PROBLEM -
Quote word for word the lines below, beginning with the first and ending with the one that has "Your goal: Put". Drop the pictures.

DATA SHOWN -
..............................

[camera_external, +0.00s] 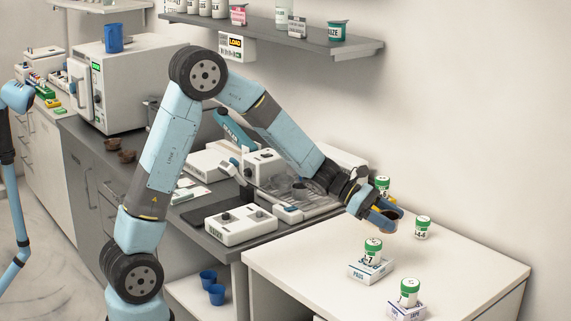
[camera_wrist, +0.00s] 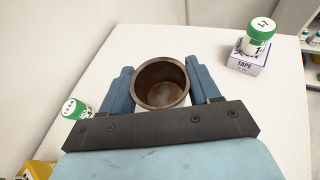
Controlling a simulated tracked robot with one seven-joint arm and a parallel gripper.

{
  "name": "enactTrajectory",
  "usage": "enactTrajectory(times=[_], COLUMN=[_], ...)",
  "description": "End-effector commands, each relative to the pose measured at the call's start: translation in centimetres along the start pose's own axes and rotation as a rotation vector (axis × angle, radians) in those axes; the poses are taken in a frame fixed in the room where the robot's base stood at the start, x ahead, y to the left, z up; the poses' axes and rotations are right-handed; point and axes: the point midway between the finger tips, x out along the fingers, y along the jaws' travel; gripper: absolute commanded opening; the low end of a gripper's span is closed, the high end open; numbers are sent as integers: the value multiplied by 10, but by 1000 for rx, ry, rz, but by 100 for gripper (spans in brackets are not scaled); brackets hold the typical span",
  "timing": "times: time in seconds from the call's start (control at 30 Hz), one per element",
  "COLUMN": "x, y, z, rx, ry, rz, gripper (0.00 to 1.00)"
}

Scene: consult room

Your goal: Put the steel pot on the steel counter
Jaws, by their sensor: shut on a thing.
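My gripper (camera_external: 380,218) is above the white table (camera_external: 300,262), near its back edge. In the wrist view its blue fingers (camera_wrist: 162,72) are shut on a round, brown, metal-looking pot (camera_wrist: 160,88), one finger on each side. The pot's open mouth faces the camera and it looks empty. In the outside view the fingers mostly hide it, and I cannot tell whether it touches the table. The dark grey counter (camera_external: 215,240) runs left of the white table; I take it for the steel counter.
Counter holds a white control box (camera_external: 240,228), clear-topped device (camera_external: 305,195), black pad (camera_external: 204,208), small brown pots (camera_external: 118,149) and white oven (camera_external: 135,80).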

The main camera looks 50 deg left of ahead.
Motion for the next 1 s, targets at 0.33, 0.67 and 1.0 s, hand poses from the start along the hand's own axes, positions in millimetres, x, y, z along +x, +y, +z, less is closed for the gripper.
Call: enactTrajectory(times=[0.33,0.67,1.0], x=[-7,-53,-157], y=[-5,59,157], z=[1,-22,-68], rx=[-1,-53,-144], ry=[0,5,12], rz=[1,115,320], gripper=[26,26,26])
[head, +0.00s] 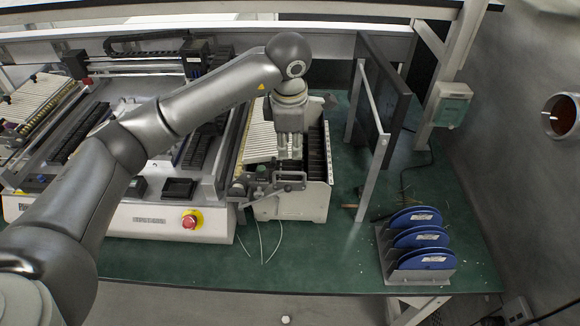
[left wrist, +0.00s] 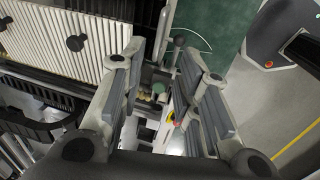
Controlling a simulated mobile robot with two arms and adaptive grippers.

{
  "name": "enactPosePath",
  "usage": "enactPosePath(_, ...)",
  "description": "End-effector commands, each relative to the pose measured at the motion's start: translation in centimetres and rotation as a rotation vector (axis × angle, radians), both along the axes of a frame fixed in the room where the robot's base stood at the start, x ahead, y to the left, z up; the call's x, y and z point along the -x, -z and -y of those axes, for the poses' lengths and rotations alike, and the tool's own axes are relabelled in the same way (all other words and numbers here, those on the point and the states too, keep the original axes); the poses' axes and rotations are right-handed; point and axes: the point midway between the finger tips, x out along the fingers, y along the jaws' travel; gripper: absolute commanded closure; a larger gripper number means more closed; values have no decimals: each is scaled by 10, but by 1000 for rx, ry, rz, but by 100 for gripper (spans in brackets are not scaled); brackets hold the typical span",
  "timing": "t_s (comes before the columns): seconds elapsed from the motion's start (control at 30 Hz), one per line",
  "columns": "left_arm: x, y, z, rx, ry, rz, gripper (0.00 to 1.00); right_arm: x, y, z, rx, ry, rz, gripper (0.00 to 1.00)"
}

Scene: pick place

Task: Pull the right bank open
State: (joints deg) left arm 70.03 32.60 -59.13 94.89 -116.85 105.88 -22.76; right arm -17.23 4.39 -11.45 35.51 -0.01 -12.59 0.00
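The right bank (head: 308,204) is a pale feeder unit with white slats and dark slots, at the right end of the machine in the head view. Its white slats also show at the upper left of the left wrist view (left wrist: 45,38). A dark bar-and-lever assembly (head: 262,186) sits at its front edge. My left gripper (head: 289,150) points down over the bank's front part. Contact cannot be told. My right gripper is not seen.
The machine's red emergency button (head: 191,220) is left of the bank. A grey upright frame (head: 369,135) stands to the right. Blue reels (head: 417,239) sit in a rack farther right. Thin cables lie on the green table (head: 325,255), which is otherwise mostly clear before the bank.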

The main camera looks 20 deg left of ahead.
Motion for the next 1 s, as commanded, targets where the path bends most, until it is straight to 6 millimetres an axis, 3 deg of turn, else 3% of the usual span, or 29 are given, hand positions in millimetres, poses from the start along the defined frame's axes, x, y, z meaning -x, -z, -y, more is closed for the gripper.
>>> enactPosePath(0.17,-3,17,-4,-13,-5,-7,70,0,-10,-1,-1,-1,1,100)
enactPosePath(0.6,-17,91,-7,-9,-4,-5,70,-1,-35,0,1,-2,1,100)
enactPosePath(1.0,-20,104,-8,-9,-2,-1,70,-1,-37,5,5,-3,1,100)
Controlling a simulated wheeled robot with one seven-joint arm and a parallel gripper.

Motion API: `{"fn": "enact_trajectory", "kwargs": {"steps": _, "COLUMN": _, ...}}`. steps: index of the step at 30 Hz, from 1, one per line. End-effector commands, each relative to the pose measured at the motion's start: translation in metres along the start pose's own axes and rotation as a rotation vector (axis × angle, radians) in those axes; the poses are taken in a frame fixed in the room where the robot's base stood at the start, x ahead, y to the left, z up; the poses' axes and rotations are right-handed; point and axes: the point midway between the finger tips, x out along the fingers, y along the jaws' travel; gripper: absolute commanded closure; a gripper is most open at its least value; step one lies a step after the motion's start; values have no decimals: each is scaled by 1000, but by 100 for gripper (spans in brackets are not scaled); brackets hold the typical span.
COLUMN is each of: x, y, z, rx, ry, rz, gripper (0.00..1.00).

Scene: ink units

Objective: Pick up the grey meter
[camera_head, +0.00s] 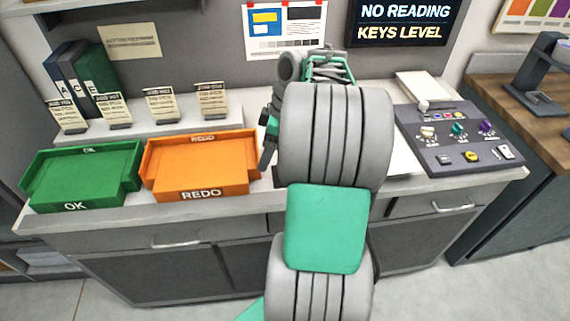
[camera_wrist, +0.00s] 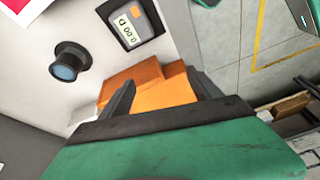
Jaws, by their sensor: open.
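The grey meter (camera_wrist: 131,24) shows at the top of the wrist view. It has a dark grey case, a pale display with digits and an orange patch. In the head view my arm covers the middle of the worktop and hides the meter.
The orange REDO tray (camera_head: 200,190) and green OK tray (camera_head: 75,203) stand at the left. A dark cylinder with a bluish top (camera_wrist: 69,61) stands left of the meter. A control panel (camera_head: 461,167) with knobs is at the right. Several small cards stand behind the trays.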

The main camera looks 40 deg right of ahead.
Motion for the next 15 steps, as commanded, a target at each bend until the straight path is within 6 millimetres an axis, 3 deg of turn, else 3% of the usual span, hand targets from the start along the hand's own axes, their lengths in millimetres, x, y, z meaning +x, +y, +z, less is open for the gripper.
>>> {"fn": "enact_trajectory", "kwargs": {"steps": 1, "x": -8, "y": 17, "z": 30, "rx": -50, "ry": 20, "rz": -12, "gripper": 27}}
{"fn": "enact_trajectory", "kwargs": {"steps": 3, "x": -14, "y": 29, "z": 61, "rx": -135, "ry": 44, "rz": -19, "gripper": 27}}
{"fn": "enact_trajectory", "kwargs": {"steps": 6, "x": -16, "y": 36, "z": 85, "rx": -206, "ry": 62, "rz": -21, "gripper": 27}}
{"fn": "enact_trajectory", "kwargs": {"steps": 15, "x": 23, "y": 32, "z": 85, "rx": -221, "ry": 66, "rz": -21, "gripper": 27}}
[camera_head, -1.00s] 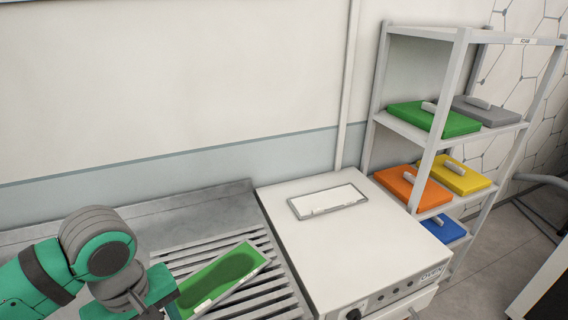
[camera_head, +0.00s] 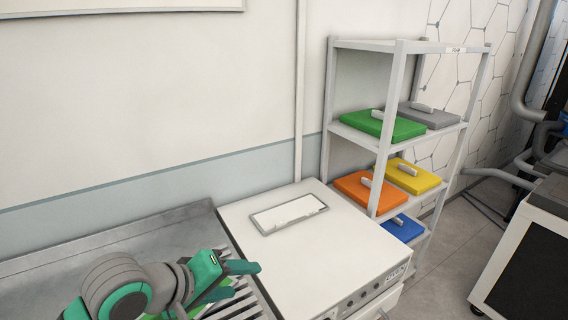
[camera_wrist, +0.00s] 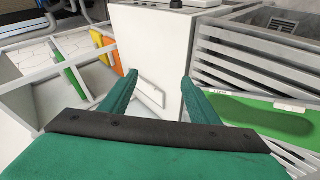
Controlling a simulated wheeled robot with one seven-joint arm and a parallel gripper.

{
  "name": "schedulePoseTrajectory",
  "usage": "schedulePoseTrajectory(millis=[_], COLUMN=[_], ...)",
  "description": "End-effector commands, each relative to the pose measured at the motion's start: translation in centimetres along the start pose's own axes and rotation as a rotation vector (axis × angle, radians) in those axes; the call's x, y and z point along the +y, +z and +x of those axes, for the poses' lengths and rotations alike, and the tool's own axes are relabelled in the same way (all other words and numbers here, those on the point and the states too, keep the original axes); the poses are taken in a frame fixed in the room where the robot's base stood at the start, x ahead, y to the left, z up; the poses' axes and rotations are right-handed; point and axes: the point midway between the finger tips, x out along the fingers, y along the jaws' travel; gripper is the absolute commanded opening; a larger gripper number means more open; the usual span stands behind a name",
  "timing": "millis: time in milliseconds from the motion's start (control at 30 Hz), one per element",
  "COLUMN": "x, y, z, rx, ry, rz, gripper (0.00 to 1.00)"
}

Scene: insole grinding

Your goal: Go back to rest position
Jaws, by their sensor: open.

..............................

SOLUTION -
[camera_external, +0.00s] 
[camera_wrist, +0.00s] 
Controlling a simulated tracked robot with one seven-joint arm and a parallel gripper.

{
  "name": "enactTrajectory",
  "usage": "enactTrajectory(times=[_], COLUMN=[_], ...)",
  "description": "End-effector commands, each relative to the pose measured at the call's start: translation in centimetres along the start pose's own axes and rotation as a rotation vector (axis × angle, radians) in those axes; the poses are taken in a frame fixed in the room where the robot's base stood at the start, x ahead, y to the left, z up; the poses' axes and rotations are right-handed; point and axes: the point midway between the finger tips, x out along the fingers, y along the jaws' travel; gripper: absolute commanded opening; the low end of a gripper's span is closed, the high end open; numbers are sent as integers: the value multiplied by 10, but by 1000 for rx, ry, rz, but by 100 for gripper (spans in brackets are not scaled); brackets hold the typical span",
  "timing": "times: time in seconds from the call's start (control at 30 Hz), one per element",
  "COLUMN": "x, y, z, rx, ry, rz, gripper (0.00 to 1.00)"
}

Scene: consult room

Your goal: Put the steel pot on the steel counter

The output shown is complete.